TASK STATEMENT:
Below is a listing; write it out exactly and drop any images from it.

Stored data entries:
********

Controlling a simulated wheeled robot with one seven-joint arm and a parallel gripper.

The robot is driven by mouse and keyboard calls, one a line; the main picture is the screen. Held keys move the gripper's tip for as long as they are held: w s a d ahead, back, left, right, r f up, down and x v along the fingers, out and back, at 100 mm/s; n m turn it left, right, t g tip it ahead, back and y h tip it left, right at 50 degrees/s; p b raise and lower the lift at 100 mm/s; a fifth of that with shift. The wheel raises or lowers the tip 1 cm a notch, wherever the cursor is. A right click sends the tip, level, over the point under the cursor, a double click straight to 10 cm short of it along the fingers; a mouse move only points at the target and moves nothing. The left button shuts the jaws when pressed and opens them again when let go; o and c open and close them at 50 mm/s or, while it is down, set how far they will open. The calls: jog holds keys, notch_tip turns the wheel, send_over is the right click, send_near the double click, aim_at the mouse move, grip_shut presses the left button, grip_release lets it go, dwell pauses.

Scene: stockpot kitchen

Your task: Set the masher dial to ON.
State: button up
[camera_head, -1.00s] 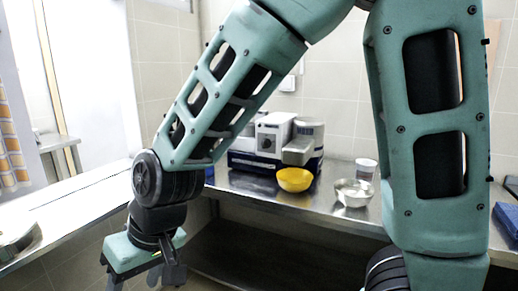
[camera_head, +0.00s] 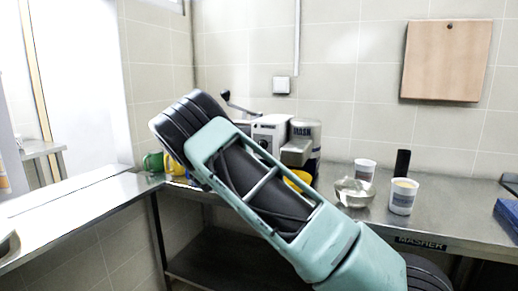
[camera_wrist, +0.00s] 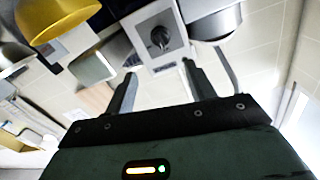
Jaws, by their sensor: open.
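The masher (camera_head: 271,126) stands on the steel counter by the back wall, a white and grey machine partly hidden behind my arm in the head view. In the wrist view its white front panel (camera_wrist: 180,60) appears tilted and carries a dark round dial (camera_wrist: 160,38) with a raised grip. Which setting the dial points to cannot be read. My gripper (camera_wrist: 159,70) is open and empty, its two fingers spread just below the dial in the picture, apparently apart from it. The gripper is hidden in the head view.
A yellow bowl (camera_wrist: 62,18) is close by in the wrist view, mostly hidden in the head view. A clear bowl (camera_head: 354,193), two cups (camera_head: 364,169) (camera_head: 403,199) and a black cylinder (camera_head: 402,161) stand to the right. A green mug (camera_head: 153,162) stands left.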

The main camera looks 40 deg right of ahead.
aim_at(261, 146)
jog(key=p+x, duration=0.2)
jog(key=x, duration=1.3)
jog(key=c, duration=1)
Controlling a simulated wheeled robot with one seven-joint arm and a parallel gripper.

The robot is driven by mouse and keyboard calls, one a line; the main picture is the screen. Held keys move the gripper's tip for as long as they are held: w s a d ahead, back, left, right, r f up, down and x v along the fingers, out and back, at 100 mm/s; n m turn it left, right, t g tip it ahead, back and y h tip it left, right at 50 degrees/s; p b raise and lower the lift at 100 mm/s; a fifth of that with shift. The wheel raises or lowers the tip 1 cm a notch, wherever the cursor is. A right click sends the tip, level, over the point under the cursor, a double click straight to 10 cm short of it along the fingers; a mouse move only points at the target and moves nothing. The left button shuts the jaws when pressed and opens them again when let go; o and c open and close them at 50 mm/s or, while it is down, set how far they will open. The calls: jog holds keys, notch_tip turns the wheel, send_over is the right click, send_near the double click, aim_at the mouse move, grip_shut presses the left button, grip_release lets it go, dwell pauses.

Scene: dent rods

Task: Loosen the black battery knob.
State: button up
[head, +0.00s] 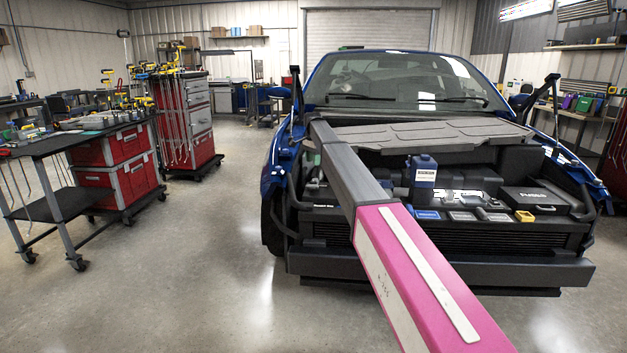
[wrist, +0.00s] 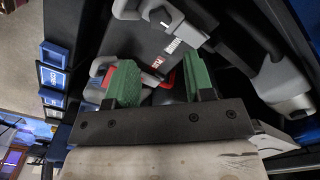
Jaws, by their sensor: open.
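My gripper (wrist: 160,82) shows in the wrist view with its two green fingers spread apart. No object is clamped between them. Behind the gap lies a dark surface with a red label and a white label (wrist: 173,46). Near the fingertips are grey metal clamp-like parts (wrist: 158,17) and a small red piece (wrist: 167,80). A dark shape (wrist: 161,96) sits low between the fingers, partly hidden by the gripper; I cannot tell whether it is the black battery knob. In the head view my arm reaches into the open engine bay, and my gripper is not visible there.
The blue car's front bumper (head: 440,270) stands below the bay. A dark blue bottle (head: 423,176) and a black box (head: 534,200) are in the bay. Blue-edged blocks (wrist: 52,77) line the wrist view's left. Tool carts (head: 110,165) stand left; floor between is clear.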

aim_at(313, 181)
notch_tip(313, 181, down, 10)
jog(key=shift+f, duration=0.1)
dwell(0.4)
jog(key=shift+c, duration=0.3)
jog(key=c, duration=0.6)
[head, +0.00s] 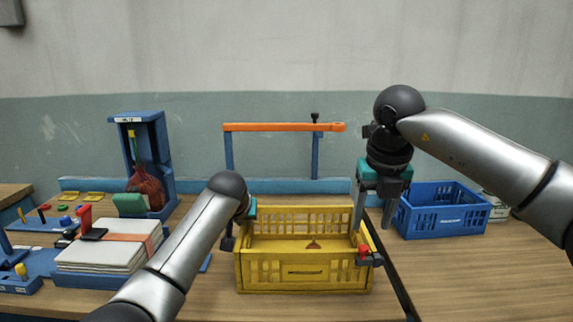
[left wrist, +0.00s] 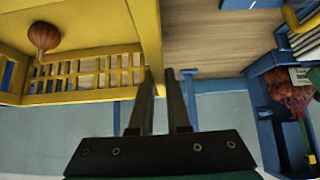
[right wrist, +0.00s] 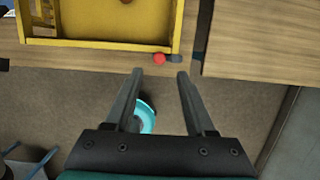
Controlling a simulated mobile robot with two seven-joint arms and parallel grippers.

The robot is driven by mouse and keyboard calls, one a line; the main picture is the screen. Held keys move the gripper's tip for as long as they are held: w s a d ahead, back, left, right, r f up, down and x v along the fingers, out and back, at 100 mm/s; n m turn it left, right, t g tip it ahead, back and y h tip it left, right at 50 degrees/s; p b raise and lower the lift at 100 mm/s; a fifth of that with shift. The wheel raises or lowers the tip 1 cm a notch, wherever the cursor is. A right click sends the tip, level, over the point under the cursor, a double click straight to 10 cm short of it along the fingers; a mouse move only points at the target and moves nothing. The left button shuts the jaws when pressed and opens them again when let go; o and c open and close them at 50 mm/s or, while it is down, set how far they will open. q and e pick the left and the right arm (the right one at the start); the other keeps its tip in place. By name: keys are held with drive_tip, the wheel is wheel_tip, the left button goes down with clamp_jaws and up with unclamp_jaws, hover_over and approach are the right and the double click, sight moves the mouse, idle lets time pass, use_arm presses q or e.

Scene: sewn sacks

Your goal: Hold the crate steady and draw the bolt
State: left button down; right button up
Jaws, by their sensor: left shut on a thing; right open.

********

REPLY TO THE EXERCISE:
Controlling a simulated wheeled robot with one seven-joint arm and a parallel gripper.

The robot is driven by mouse and keyboard calls, one a line; the main picture is the screen. Held keys move the gripper's tip for as long as they are held: w s a d ahead, back, left, right, r f up, down and x v along the fingers, out and back, at 100 mm/s; n m turn it left, right, t g tip it ahead, back and y h tip it left, right at 50 degrees/s; p b raise and lower the lift at 100 mm/s; a fifth of that with shift. The wheel raises or lowers the tip 1 cm a notch, wherever the cursor is. A right click sends the tip, level, over the point under the cursor, a double click straight to 10 cm short of it along the fingers; a mouse move only points at the target and moves nothing. The left button shuts the jaws when pressed and opens them again when let go; o and c open and close them at 50 mm/s or, while it is down, set how far they will open. The calls: jog holds keys, notch_tip turns the wheel, send_over is the right click, send_near the double click, aim_at the mouse move, grip_shut presses the left button, grip_release lets it go, dwell pauses.

Scene: stockpot kitchen

Your task: Set the masher dial to ON.
State: button up
[camera_head, -1.00s] 
[camera_head, +0.00s] 
[camera_wrist, +0.00s] 
Jaws, by their sensor: open.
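The masher (camera_head: 271,126) stands on the steel counter by the back wall, a white and grey machine partly hidden behind my arm in the head view. In the wrist view its white front panel (camera_wrist: 180,60) appears tilted and carries a dark round dial (camera_wrist: 160,38) with a raised grip. Which setting the dial points to cannot be read. My gripper (camera_wrist: 159,70) is open and empty, its two fingers spread just below the dial in the picture, apparently apart from it. The gripper is hidden in the head view.
A yellow bowl (camera_wrist: 62,18) is close by in the wrist view, mostly hidden in the head view. A clear bowl (camera_head: 354,193), two cups (camera_head: 364,169) (camera_head: 403,199) and a black cylinder (camera_head: 402,161) stand to the right. A green mug (camera_head: 153,162) stands left.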

The main camera looks 40 deg right of ahead.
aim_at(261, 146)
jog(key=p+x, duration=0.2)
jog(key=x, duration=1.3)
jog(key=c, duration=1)
Controlling a simulated wheeled robot with one seven-joint arm and a parallel gripper.

The robot is driven by mouse and keyboard calls, one a line; the main picture is the screen. Held keys move the gripper's tip for as long as they are held: w s a d ahead, back, left, right, r f up, down and x v along the fingers, out and back, at 100 mm/s; n m turn it left, right, t g tip it ahead, back and y h tip it left, right at 50 degrees/s; p b raise and lower the lift at 100 mm/s; a fifth of that with shift. The wheel raises or lowers the tip 1 cm a notch, wherever the cursor is. A right click sends the tip, level, over the point under the cursor, a double click straight to 10 cm short of it along the fingers; a mouse move only points at the target and moves nothing. The left button shuts the jaws when pressed and opens them again when let go; o and c open and close them at 50 mm/s or, while it is down, set how far they will open. The calls: jog holds keys, notch_tip turns the wheel, send_over is the right click, send_near the double click, aim_at the mouse move, grip_shut presses the left button, grip_release lets it go, dwell pauses.

Scene: dent rods

Task: Loosen the black battery knob.
State: button up
[head, +0.00s] 
[wrist, +0.00s] 
Jaws, by their sensor: open.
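My gripper (wrist: 160,82) shows in the wrist view with its two green fingers spread apart. No object is clamped between them. Behind the gap lies a dark surface with a red label and a white label (wrist: 173,46). Near the fingertips are grey metal clamp-like parts (wrist: 158,17) and a small red piece (wrist: 167,80). A dark shape (wrist: 161,96) sits low between the fingers, partly hidden by the gripper; I cannot tell whether it is the black battery knob. In the head view my arm reaches into the open engine bay, and my gripper is not visible there.
The blue car's front bumper (head: 440,270) stands below the bay. A dark blue bottle (head: 423,176) and a black box (head: 534,200) are in the bay. Blue-edged blocks (wrist: 52,77) line the wrist view's left. Tool carts (head: 110,165) stand left; floor between is clear.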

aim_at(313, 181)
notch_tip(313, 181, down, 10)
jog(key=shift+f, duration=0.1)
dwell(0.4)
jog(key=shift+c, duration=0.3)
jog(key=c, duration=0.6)
[head, +0.00s] 
[left wrist, +0.00s] 
[right wrist, +0.00s] 
Controlling a simulated mobile robot with two seven-joint arms and parallel grippers.

The robot is driven by mouse and keyboard calls, one a line; the main picture is the screen. Held keys move the gripper's tip for as long as they are held: w s a d ahead, back, left, right, r f up, down and x v along the fingers, out and back, at 100 mm/s; n m turn it left, right, t g tip it ahead, back and y h tip it left, right at 50 degrees/s; p b raise and lower the lift at 100 mm/s; a fifth of that with shift. The wheel raises or lowers the tip 1 cm a notch, wherever the cursor is. A right click sends the tip, level, over the point under the cursor, a double click straight to 10 cm short of it along the fingers; a mouse move only points at the target and moves nothing. The left button shuts the jaws when pressed and opens them again when let go; o and c open and close them at 50 mm/s or, while it is down, set how far they will open. q and e pick the left and the right arm (the right one at the start); the other keeps its tip in place. By name: keys are held with drive_tip, the wheel is wheel_tip, the left button goes down with clamp_jaws and up with unclamp_jaws, hover_over and approach are the right and the double click, sight moves the mouse, idle lets time pass, use_arm presses q or e.

Scene: sewn sacks

Your goal: Hold the crate steady and draw the bolt
State: left button down; right button up
Jaws, by their sensor: left shut on a thing; right open.

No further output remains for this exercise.